All of these were accompanied by pour after pour of Italian wines that made every dish sparkle — courtesy of sommelier Shearin (late of Guy Savoy and DJT — two venues that made him more than a match for these food and wine matches).
It’s easy to pick on Vegas for not being someplace else, and ELV usually disdains those who practice this shooting fish in a barrel form of criticism, but leaving Drago Centro, all we could mumble to ourselves is why LV can’t have more innovative, Italian cuisine, at a popular price, cooked by and for people who appreciate it.

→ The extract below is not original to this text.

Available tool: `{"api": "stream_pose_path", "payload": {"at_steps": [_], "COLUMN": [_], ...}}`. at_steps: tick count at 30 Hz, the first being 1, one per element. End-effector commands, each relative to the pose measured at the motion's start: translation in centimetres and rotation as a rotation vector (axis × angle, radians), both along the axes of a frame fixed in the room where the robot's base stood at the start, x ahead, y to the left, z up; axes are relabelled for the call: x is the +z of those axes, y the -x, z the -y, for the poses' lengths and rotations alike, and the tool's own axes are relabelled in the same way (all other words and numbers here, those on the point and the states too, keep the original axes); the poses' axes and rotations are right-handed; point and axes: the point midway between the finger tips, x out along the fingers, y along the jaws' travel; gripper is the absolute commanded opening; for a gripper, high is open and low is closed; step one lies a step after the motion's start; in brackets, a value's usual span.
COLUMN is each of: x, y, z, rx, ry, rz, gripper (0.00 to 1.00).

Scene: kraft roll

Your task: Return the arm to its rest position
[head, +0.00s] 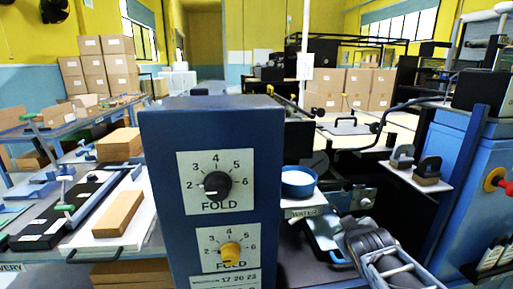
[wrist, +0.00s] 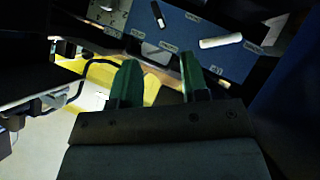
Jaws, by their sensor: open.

Prices here are practically at 1997 levels. Dinner for two with a modest wine can be had for under $150 — or roughly half what Mario Batali is charging for similar food in our humble burg.
525 S. Flower St.
Los Angeles, CA 90071
* By way of example, ELV and The Official Number Two Son of ELV had lunch on Friday at STRATTA ……along with two of his friends. A pedestrian pizza and four pastas were ordered: veal-stuffed cannelloni in a bechamel sauce (pretty good); penne puttanesca with shrimp (not spicy or piquant in the least); pappardelle bolognese (way too much meat sauce and way too little flavor), and a watery, limp, risotto (supposedly with guinea hen and wild mushrooms but with no discernible flavor of either). The bill for four came to $165 — including two glasses of $16 wine and a $28 tip. Aside from the portion size and the price (with the exception of the cannelloni, all pastas were priced in the 20’s), there was nothing memorable about a single bite.